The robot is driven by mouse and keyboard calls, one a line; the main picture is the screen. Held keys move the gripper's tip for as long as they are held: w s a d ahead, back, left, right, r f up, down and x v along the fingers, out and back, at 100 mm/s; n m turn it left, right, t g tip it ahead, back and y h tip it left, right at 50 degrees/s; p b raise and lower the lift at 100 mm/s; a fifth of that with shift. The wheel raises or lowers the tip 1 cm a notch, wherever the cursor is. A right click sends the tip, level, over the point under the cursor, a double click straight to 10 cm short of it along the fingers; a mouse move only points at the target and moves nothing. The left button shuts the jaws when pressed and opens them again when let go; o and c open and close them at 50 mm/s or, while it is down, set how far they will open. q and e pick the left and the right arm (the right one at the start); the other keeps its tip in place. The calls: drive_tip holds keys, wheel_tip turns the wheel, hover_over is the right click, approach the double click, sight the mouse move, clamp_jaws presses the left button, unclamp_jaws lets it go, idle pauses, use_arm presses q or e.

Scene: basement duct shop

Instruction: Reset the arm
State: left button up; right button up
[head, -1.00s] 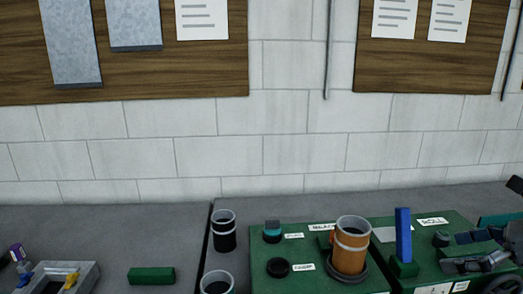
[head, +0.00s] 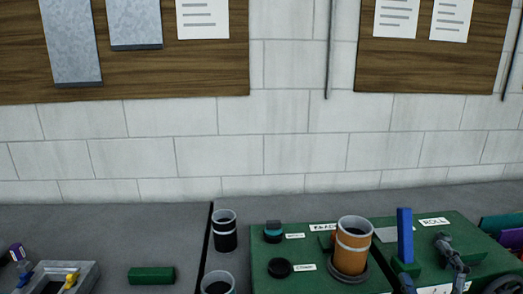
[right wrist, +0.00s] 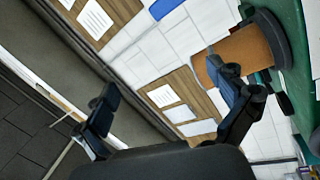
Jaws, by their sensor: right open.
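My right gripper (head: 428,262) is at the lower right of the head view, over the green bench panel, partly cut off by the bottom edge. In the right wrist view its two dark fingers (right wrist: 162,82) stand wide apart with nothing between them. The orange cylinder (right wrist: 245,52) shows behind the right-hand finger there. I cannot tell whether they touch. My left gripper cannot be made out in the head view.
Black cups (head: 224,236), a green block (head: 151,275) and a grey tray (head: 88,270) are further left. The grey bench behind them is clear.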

Given instruction:
Say how many lines of the data hold the string "button". Reply with the number alone.

Exercise solution:
2